On Sat, 26 Sep 2009, Daniel J Blueman wrote:

> On Fri, Sep 25, 2009 at 10:10 PM, Sage Weil <sage@newdream.net> wrote:
> > So, the btrfs user transaction ioctls work like so
> >
> >  ioctl(fd, BTRFS_IOC_TRANS_START);
> >  /* do many operations: write(), setxattr(), rmdir(), whatever. */
> >  ioctl(fd, BTRFS_IOC_TRANS_END);    /* or close(fd); */
> ...
> > The second problem is that the application may die between START and
> > END. The current ioctls are "safe" in that the transaction handle is
> > closed when the struct file is released, so the fs won't get wedged if
> > you say segfault.  On the other hand, they're "unsafe" in that a process
> > that is killed or segfaults will result in an imcomplete transaction
> > making it to disk, which leaves the file system in an inconsistent state
> > (from the point of view of the application).
> 
> With COW, where a transaction is incomplete due to application exit
> without closing the transaction, is there a way to drop the
> reference/'deallocate' the new tree nodes, thus moving back to the
> prior state? Presumably the new tree nodes would get linked in when
> the transaction is closed.

Not quite.  These are not full ACID transactions.. they're only giving you 
atomicity and durability.  Adding the rollback would mean a huge addition 
of complexity, both in rolling back the btrfs and VFS inode/dentry/page 
cache states.  The current ioctls are quite simple because they hook into 
the existing btrfs transaction infrastructure that lets multiple btree 
updates (and, optionally, file data) commit to disk together.

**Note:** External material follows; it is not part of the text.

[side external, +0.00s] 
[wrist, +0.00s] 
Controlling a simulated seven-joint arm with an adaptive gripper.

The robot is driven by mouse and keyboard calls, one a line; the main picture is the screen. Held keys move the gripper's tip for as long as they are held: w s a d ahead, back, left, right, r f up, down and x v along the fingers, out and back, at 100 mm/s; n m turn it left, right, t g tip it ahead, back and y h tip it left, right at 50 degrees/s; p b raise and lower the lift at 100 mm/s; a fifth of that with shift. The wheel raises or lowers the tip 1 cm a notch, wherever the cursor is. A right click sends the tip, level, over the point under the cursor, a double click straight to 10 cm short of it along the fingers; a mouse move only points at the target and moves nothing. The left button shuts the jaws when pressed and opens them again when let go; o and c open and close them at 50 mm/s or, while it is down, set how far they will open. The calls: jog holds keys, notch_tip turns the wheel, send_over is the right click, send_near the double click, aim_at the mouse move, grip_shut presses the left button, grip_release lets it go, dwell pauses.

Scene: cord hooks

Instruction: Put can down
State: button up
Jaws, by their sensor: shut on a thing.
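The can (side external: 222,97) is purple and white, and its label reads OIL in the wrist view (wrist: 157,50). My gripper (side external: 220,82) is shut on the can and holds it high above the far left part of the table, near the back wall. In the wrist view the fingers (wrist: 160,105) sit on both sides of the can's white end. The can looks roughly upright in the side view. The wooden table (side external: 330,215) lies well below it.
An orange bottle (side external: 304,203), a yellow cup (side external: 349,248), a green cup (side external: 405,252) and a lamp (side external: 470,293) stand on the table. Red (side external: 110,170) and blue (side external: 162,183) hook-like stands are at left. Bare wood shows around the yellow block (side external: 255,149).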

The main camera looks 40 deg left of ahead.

For many applications, atomicity is enough, because they aren't sharing 
the files/directories they're working on with other applications.  They 
know whether an update should succeed.  We just need to ensure common 
failures like ENOSPC and crashes do not violate that atomicity.

sage

Re: user transactions and ENOSPC...

[Valerie Aurora]

On Fri, Sep 25, 2009 at 02:10:14PM -0700, Sage Weil wrote:
> Hi everyone,
> 
> So, the btrfs user transaction ioctls work like so
> 
>  ioctl(fd, BTRFS_IOC_TRANS_START);
>  /* do many operations: write(), setxattr(), rmdir(), whatever. */
>  ioctl(fd, BTRFS_IOC_TRANS_END);    /* or close(fd); */
> 
> and allow an application to ensure some number of operations commit to 
> disk together.  Ceph's storage daemon uses this to avoid the overhead of 
> maintaining a write-ahead journal for complex updates.  I can see this 
> being useful for lots of other services too, since it can avoid all kinds 
> of (often slow) atomicity games.
> 
> But there are two problems with the user transaction ioctls as 
> implemented...
> The first is that we may get ENOSPC somewhere between START and END
> without any prior warning.  The patch below is intended to fix that by
> adding a new reservation category used only by a new TRANS_RESV_START
> ioctl.  It'll allow an application to specify the total amount of data
> it wants to write when the transaction starts, and get ENOSPC right
> away before it starts making changes.
> 
> This isn't a perfect solution: a mix of a transaction workload a regular
> workload will violate the reservations, and we can't really fix that
> without knowing whether any given write() or whatever belongs to a user
> transaction or not.
> 
> The second problem is that the application may die between START and 
> END. The current ioctls are "safe" in that the transaction handle is 
> closed when the struct file is released, so the fs won't get wedged if 
> you say segfault.  On the other hand, they're "unsafe" in that a process 
> that is killed or segfaults will result in an imcomplete transaction 
> making it to disk, which leaves the file system in an inconsistent state 
> (from the point of view of the application).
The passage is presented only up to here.